In many cases, having at least a skeleton plan in place before you acquire a property should be part of the pre-purchase diligence you perform to ensure you’ll have a good pool of potential tenants and be able to reach them.
You may need to list a property while it’s occupied. It may therefore make sense to have good pictures of the property while it’s vacant that you can use in your next advertising period.
If you can succeed in getting the word out to the right kind of tenants, you can create demand.
With a truly successful marketing program, you’ll have potential tenants selling themselves to you and competing for your property, rather than the other way around. This can produce higher quality tenants and better overall returns.
2. Know your Target Market
Understanding who the typical renter for a specific property may be is an important piece of designing your marketing.
In a more established neighborhood of single-family homes, you may be attracting families with school-aged children or older adults, and may find that newspapers and Zillow are going to be better channels.
In a gentrifying neighborhood with lower priced properties, you may need to reach a younger demographic and add social networks like Facebook to the mix.
Your ads will also need to speak to the features of the property and neighborhood a particular type of renter may be most interested in.

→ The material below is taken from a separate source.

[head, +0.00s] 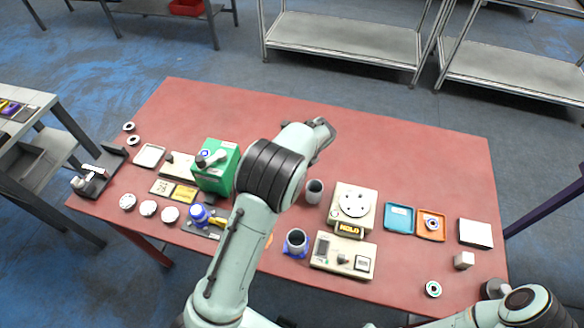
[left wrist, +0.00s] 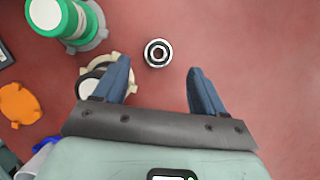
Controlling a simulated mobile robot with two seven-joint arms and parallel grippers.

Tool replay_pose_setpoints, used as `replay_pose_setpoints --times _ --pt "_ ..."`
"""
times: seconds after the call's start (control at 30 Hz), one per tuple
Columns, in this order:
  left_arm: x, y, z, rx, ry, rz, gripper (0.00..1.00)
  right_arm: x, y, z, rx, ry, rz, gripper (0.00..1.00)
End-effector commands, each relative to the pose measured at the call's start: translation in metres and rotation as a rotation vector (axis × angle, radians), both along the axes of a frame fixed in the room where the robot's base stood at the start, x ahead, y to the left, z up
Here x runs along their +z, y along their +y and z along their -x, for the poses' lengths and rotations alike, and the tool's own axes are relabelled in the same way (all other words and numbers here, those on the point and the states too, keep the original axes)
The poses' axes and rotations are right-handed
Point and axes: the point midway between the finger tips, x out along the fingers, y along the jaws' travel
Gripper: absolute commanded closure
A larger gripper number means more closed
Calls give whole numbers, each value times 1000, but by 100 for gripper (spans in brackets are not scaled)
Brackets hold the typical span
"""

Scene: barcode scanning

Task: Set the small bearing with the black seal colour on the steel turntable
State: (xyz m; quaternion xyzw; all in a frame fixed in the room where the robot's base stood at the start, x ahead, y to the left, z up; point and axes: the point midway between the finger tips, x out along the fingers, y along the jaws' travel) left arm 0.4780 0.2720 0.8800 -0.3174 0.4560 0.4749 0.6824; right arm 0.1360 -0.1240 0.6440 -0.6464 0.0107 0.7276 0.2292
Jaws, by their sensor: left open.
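My arm hides this spot in the head view. My left gripper (left wrist: 166,90) is open and empty, and the bearing lies ahead of its fingertips, roughly between them. In the head view the left gripper (head: 323,132) is over the middle of the table, partly turned away. The turntable (head: 354,203) appears as a pale round disc with dark dots on a beige unit, empty. My right gripper is not visible.
Beside the left finger stand a green-and-white cylinder (left wrist: 68,22) and a cream ringed part (left wrist: 98,80). Another bearing sits in an orange tray (head: 431,236), beside a blue tray (head: 399,218). A loose bearing (head: 433,289) lies near the front edge. The back right tabletop is clear.

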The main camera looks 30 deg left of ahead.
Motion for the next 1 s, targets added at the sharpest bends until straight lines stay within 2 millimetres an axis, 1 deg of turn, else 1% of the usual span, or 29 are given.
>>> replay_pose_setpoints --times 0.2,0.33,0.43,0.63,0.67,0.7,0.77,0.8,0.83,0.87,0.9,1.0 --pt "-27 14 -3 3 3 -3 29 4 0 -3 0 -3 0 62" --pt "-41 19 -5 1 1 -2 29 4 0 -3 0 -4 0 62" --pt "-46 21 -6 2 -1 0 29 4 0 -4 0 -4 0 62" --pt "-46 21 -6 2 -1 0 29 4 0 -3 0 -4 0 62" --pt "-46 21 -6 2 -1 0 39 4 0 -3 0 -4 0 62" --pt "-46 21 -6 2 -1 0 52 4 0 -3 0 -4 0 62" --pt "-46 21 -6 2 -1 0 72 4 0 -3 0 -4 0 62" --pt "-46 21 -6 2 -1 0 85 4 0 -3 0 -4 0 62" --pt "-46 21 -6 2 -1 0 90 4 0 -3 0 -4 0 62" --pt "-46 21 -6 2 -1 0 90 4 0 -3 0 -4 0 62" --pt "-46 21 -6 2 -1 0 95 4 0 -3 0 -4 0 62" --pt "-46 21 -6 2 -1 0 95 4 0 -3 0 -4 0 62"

Younger tenants will be motivated by access to entertainment and dining options. Older renters may be more interested in proximity to parks, libraries, or community centers.
3. Show Occupied or Show Empty?
Property owners have different opinions for whether to list a property before a current tenant moves out or after it’s vacant.
Having a head start and finding a new tenant before the old one leaves can minimize the vacancy down time. However, it can be much easier to market a property and create demand when the property is clean and shown in the best possible light.
Showing an occupied property requires coordination with the tenant and generally results in multiple one-off showings. With a vacant property, you can hold an open house and get multiple potential tenants in at one time. This can be more time efficient, and create some level of competition.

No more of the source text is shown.